Date: Fri 27-Feb-1998
Date: Fri 27-Feb-1998
Publication: Bee
Author: SHANNO
Quick Words:
Flower-Show-Ct-Expo-Center
Full Text:
New Roots For The State's Largest Flower Show
(with cuts)
BY SHANNON HICKS
HARTFORD -- The biggest flower show in the state uprooted itself and moved to
even larger quarters this year, after outgrowing the Exhibitions Hall at the
Hartford Civic Center. Held for 16 years in one of the capitol city's busiest
buildings for exhibition events/trade shows and sporting competitions, the
17th Annual Connecticut Flower & Garden Show moved to the recently-opened CT
Expo Center.

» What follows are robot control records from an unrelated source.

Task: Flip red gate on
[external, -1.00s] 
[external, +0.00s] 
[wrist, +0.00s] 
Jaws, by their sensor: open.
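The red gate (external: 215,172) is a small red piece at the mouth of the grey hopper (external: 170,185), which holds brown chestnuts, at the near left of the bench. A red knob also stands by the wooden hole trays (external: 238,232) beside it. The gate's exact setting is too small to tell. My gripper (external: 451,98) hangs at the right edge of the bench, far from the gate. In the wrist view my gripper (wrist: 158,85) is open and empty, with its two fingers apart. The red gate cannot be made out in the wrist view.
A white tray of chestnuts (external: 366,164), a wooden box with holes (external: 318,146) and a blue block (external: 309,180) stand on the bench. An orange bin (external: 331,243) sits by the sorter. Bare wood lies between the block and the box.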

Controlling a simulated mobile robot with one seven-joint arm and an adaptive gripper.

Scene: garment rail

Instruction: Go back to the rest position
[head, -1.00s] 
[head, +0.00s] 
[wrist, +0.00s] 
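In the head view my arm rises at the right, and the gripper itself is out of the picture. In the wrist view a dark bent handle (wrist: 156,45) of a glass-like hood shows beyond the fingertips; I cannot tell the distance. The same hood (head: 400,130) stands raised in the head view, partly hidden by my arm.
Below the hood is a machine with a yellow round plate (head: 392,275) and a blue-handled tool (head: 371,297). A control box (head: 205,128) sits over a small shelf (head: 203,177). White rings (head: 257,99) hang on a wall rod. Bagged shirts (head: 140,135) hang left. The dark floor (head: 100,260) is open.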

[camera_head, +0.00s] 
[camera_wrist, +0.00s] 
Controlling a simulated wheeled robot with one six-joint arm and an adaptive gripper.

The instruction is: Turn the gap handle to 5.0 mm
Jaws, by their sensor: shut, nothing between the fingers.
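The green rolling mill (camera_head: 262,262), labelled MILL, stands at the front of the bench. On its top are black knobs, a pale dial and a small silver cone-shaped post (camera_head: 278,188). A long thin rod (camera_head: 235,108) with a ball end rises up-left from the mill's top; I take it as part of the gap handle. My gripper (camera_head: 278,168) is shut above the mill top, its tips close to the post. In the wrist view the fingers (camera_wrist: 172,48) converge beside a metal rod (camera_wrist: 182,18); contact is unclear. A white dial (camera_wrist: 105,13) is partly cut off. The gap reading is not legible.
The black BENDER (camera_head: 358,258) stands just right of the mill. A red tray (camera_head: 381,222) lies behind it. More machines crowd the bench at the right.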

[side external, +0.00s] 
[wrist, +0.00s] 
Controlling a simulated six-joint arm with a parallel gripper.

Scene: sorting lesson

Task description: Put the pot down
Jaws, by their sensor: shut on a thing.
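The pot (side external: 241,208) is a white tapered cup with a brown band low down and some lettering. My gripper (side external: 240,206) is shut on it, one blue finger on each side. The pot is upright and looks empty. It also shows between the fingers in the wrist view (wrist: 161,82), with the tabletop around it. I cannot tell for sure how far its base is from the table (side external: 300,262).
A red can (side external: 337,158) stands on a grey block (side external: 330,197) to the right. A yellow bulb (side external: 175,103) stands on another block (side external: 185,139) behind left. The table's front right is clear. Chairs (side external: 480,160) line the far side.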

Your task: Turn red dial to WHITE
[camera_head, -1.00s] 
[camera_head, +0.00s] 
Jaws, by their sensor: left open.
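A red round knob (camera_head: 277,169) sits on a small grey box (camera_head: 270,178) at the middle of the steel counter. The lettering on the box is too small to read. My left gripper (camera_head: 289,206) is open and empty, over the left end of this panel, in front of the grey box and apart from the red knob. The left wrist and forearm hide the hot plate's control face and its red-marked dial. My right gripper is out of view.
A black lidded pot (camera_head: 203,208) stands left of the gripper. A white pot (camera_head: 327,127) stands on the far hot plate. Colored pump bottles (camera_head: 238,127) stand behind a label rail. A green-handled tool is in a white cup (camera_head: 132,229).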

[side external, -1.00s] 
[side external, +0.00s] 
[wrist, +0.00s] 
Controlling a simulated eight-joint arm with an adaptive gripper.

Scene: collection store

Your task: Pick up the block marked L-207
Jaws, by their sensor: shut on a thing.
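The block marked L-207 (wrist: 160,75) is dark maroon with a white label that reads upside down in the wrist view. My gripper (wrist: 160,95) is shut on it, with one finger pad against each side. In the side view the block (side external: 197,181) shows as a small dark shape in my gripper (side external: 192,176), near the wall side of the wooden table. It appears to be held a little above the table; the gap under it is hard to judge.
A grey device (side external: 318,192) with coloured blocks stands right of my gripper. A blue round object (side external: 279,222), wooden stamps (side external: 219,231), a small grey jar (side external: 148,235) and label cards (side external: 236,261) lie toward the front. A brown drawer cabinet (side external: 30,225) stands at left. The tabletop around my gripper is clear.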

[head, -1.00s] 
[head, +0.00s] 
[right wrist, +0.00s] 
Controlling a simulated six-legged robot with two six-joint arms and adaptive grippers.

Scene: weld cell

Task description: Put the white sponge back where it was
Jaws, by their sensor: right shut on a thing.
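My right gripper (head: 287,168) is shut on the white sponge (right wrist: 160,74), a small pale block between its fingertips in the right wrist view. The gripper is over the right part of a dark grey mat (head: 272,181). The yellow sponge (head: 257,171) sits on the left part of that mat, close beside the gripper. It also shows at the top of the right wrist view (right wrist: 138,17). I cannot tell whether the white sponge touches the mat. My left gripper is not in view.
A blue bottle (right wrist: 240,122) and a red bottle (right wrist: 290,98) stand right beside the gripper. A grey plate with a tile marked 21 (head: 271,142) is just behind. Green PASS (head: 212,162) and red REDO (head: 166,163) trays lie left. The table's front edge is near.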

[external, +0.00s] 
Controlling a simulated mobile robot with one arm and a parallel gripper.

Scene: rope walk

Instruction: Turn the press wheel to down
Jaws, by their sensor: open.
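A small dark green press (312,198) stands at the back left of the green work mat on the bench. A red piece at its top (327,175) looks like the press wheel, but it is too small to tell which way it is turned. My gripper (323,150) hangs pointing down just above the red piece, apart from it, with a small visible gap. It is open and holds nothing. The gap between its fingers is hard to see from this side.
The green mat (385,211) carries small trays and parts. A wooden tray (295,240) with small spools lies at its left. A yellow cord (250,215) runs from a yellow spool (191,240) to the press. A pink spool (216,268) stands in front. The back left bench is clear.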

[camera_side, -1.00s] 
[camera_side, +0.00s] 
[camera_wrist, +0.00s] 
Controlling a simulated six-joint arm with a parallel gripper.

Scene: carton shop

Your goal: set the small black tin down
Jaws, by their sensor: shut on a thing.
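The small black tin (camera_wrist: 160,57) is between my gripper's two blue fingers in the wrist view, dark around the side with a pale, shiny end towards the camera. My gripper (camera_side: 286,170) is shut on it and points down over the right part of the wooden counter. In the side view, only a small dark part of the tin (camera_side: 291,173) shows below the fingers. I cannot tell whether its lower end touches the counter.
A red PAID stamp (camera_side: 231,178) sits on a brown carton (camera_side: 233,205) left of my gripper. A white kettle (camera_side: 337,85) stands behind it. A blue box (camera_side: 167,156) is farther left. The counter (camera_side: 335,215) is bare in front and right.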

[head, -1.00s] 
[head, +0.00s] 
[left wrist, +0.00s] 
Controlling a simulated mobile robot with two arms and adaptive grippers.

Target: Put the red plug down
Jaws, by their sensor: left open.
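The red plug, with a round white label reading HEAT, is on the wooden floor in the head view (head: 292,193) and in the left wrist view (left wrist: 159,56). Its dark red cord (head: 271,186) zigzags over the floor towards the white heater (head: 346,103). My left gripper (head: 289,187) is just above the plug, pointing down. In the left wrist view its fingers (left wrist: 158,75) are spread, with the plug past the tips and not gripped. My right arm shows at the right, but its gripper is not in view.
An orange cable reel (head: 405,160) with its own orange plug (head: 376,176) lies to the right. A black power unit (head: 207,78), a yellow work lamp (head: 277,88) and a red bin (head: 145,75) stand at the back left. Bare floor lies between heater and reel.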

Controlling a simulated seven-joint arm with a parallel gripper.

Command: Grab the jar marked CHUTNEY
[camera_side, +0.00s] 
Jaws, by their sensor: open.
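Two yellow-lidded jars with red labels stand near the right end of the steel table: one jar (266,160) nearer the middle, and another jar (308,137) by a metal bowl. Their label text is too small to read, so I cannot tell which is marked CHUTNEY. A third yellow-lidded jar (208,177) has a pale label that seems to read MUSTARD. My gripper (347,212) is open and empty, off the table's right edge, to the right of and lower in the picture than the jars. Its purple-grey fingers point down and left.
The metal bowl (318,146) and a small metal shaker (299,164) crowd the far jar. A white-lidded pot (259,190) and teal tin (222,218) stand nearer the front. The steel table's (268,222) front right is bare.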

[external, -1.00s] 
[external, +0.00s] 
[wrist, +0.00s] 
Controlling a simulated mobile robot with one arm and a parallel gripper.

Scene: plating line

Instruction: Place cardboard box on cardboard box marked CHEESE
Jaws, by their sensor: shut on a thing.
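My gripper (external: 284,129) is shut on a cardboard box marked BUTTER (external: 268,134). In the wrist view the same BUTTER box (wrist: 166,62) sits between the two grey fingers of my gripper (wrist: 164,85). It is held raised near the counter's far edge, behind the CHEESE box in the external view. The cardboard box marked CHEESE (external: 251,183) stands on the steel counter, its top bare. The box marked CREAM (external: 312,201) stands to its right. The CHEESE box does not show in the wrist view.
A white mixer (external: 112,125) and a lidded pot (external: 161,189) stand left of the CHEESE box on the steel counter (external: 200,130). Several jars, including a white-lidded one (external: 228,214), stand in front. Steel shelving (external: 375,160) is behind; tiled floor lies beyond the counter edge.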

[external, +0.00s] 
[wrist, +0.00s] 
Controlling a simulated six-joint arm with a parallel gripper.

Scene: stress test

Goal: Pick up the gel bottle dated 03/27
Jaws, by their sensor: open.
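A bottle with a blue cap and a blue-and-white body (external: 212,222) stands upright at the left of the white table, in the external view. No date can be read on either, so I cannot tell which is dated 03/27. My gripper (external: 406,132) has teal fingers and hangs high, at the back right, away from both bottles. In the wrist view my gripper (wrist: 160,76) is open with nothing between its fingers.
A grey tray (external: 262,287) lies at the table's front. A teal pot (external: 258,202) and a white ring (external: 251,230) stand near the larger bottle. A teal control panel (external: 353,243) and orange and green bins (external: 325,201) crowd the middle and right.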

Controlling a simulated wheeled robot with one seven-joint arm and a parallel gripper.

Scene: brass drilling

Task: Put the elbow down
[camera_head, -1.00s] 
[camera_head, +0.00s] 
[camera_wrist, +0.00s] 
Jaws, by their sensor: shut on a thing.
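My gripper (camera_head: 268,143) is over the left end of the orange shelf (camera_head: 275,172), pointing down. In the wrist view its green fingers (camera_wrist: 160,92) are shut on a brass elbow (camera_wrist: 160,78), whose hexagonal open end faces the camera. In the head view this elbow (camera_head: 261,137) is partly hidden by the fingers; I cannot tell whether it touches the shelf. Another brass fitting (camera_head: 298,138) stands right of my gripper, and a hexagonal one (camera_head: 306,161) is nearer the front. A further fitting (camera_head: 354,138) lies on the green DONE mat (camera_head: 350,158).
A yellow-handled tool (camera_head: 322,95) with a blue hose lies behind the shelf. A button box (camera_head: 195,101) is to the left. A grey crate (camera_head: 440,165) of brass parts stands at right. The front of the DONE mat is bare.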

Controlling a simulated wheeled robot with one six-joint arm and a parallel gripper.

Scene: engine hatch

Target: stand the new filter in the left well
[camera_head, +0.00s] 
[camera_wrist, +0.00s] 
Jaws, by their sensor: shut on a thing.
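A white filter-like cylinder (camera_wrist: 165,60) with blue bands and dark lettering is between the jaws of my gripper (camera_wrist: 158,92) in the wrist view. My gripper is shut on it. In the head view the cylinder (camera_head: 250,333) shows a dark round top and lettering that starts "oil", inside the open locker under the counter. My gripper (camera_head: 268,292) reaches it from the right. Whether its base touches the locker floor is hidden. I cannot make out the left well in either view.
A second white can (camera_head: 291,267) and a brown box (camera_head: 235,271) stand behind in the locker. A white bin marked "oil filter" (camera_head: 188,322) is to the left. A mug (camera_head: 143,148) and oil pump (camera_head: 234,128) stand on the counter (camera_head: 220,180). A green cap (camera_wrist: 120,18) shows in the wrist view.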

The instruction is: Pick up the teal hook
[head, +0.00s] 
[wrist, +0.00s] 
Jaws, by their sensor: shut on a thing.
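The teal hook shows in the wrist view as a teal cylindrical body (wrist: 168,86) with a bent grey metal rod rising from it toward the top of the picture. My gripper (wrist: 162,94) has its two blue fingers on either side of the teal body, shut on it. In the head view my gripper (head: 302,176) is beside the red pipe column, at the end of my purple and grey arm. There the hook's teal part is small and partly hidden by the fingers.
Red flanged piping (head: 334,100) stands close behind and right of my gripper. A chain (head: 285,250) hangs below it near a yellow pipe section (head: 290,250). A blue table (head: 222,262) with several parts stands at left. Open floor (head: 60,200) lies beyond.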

The move kept the show in Hartford, but allowed a larger number
of participants -- 30 percent more -- than in past years.
The new location allowed the show's promoters, North East Promotions of
Wethersfield, to arrange booth spaces with more walking room in the aisles.
Because the Expo Center was devoted to the flower show's presentation
exclusively, the show hours were also expanded this year to four full days, up
from the two full days and two half-days schedule of years past.
Crowds of all ages were very steady at the Expo Center all weekend, February
19-22. The newly re-opened building, formerly home to BJ's Wholesale Club and
less than a mile from the Civic Center, presented visitors with ideas in the
form of landscape designs and a plant, flower and presentation competition.
The show also offered attendees hundreds of products directly and indirectly
related to yards, homes and gardens. There were booths with planting products,
books, wooden benches, gazebos and awnings, rakes, lawn mowers and tractors.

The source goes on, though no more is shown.